Defendants' argument that this action was no longer pending on October 19, 1976, is patently without merit. We need only point to the date of Judge Smith's memorandum of decision and entry of orders of injunction, October 20, 1976, the day following the effective date of the statute, see 424 F.Supp. at 633, to refute defendants' contention. This action was plainly still pending before the district court on the effective date, as the court had not at that time finally disposed of the substantive motions for preliminary injunction. Furthermore, the Fifth Circuit has held that an action is considered "pending" even if the only issue remaining for resolution on the effective date of the statute is the question of attorneys' fees. Taylor v. Sterrett, 640 F.2d 663, 668 (5th Cir.1981); Robinson v. Kimbrough, 620 F.2d 468, 475 (5th Cir.1980); see also Knights of the Ku Klux Klan, Realm of Louisiana v.
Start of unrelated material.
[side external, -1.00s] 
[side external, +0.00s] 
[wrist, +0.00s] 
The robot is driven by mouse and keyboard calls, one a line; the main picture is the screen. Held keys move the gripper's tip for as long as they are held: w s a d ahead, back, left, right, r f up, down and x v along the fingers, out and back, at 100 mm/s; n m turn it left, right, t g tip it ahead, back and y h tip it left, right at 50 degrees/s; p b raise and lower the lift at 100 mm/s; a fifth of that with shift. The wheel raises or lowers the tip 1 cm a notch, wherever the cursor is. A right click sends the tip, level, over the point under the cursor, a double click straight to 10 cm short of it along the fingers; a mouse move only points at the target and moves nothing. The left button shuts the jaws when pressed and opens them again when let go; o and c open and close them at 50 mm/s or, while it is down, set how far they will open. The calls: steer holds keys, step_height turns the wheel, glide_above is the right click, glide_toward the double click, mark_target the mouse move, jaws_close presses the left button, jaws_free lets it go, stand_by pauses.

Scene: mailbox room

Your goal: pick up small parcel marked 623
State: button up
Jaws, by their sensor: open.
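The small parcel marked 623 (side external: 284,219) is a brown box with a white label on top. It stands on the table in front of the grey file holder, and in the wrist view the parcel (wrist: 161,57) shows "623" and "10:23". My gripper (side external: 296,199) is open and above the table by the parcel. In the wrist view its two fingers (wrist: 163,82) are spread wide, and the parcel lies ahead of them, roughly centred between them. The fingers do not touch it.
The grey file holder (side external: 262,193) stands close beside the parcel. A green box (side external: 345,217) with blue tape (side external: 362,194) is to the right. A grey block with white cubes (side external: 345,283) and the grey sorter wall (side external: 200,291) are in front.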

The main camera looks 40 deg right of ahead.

East Baton Rouge Parish School Bd., 679 F.2d 64, 67-68 (5th Cir.1982) (action is pending on effective date of Equal Access to Justice Act, 28 U.S.C. § 2412, where motion for attorneys' fees is only matter still before the court).

IV. The Johnson Factors

For these reasons, we conclude that plaintiffs, as prevailing parties in this civil rights action, are entitled to recover reasonable attorneys' fees and litigation expenses from defendants. After considering affidavits and statements of counsel regarding the...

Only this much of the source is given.